Steve Goodman and John Prine were riffing on country stereotypes back in the 1970s - they tried to put everything into one country song. “With all due respect, you can’t have a good country and western song without mother, prison, farms, trucks, trains, Christmas, dead dogs like Old Shep, and getting drunk, so here’s the last verse…”
Modern country is redneck friendly rap. Girls. Guns. Gold. Gud.
Fiddle is great, one of my favorite artists plays violin/fiddle but he very organically switches between styles. It’s Andrew Bird if you haven’t heard him before. His range is pretty exceptional… blues, klesmer jazz, folk, old country, etc. Some of his albums are kind of out there but he has a few that center around jazz that are more accessible. Below is one of his really really western-y songs
Andrew Bird was also in Squirrel Nut Zippers
Yes, they also have some really fantastic music. Not country but definitely worth checking out. It’s how i initially found Andrew Bird!

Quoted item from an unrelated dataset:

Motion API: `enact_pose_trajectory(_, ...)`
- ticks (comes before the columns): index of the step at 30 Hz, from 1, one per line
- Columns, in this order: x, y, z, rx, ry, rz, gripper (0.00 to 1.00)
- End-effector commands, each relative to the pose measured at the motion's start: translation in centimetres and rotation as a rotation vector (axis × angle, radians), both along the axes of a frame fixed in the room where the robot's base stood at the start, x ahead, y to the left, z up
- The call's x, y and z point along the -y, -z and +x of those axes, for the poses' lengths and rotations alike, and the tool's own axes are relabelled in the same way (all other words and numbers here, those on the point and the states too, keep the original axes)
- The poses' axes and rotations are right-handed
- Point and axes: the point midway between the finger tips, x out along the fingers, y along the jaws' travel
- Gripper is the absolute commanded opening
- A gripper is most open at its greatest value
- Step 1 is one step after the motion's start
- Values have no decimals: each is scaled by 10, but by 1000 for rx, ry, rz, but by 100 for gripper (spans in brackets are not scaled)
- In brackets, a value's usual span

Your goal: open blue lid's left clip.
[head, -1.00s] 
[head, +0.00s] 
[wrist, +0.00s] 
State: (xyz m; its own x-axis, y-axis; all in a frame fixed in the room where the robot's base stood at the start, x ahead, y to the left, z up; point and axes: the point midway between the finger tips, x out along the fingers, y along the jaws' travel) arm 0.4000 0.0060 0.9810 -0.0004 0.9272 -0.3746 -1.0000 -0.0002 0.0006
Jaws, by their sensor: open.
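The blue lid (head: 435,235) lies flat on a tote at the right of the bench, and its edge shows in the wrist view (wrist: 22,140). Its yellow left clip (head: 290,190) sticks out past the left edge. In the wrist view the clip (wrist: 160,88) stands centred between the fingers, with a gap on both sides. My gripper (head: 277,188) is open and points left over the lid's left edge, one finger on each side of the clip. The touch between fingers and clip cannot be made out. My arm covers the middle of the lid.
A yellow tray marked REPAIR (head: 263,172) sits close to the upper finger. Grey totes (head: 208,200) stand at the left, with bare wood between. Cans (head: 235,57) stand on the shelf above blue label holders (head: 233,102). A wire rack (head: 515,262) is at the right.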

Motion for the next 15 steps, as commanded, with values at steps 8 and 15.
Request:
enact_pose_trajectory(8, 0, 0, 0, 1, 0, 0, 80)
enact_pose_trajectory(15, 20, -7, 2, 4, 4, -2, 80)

Squirrel Nut Zippers -> Andrew Bird’s Bowl of Fire -> Andrew Bird.
Sounds like a rejected Jared Diamond book title
I actually liked guns germs and steel.
CGPGrey does a good summary of the theses, and a followup about domestication.
I had no idea! I love both but came upon them independently. Thank you for the information.

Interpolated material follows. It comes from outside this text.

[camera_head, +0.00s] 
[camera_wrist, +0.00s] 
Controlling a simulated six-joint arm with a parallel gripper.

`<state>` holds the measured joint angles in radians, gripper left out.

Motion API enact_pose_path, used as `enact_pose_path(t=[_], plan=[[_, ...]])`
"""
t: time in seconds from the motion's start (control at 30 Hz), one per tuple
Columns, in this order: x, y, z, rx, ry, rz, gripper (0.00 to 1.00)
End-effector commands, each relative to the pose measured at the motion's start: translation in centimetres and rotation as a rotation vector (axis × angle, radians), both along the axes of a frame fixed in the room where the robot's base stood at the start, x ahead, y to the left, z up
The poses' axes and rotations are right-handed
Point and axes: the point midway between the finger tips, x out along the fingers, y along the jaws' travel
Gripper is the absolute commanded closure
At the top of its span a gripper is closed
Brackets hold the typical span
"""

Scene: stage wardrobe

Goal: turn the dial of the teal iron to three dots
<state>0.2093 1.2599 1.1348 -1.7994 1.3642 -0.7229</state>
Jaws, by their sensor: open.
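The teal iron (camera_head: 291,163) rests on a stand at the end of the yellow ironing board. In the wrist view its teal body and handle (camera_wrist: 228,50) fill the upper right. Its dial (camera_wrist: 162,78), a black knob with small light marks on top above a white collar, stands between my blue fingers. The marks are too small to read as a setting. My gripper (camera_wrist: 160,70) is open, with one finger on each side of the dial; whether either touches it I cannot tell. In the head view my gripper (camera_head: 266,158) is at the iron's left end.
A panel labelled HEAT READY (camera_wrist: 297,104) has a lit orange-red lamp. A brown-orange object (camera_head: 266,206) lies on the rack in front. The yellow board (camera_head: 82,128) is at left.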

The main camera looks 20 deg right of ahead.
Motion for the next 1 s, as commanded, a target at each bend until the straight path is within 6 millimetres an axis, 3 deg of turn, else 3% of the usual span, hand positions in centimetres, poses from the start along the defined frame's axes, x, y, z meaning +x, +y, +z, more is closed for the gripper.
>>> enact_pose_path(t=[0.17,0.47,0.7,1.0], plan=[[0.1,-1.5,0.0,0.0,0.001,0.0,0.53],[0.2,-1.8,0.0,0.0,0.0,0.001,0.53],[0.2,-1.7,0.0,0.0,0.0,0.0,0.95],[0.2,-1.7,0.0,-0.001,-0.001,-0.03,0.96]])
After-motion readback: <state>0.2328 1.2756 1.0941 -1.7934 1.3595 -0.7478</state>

It was a Lower East Side microscene in the 80s and 90s. Not the opposite of folk, but folkish bands that subverted folk conventions, or were too punk or too weird for the traditional crowd. The Wikipedia article isn’t incorrect but it is woefully incomplete.
One of my anti-folk favorites:
ETA: For those who haven’t heard this one: Beck decides to write a song about downhome, heartland country and the people that are its salt-of-the-earth. And it’s fucking savage. Below is the closing stanza; the three before it are just as biting. Almost.
Well Jane was born in a small town
Everybody just standing around
They had bingo games and a raffle
Everybody chewing tobacco
Well, she grew up kind of restless
All her boyfriends wanted to be dentists
’Til she got a job at the truck stop
And she got old fast and never did what she want
She’s only a person
Who doesn’t know shit
Nothing happening
That’s about it
You mention Stevie Goodman AND John Prine in one post? You are the best human being on the planet today!
Maybe it’s just me bringing this to the table, but it comes across really sad and sympathetic. I mean, that kind of shit happens…
I don’t exactly find it “savage” so much as sympathetic to stereotypes.
More like this:
I like it!
I should’ve chosen a better term because I agree and I think that was part of Beck’s motivation to write the song–that earnest folk music is about acknowledging reality and not denying or distorting it through pastiche and romanticism.
The term I’ve always heard was “gunrack pop”; not sure if this is a local variant or if two different sub-genres of degenerate country are being discussed.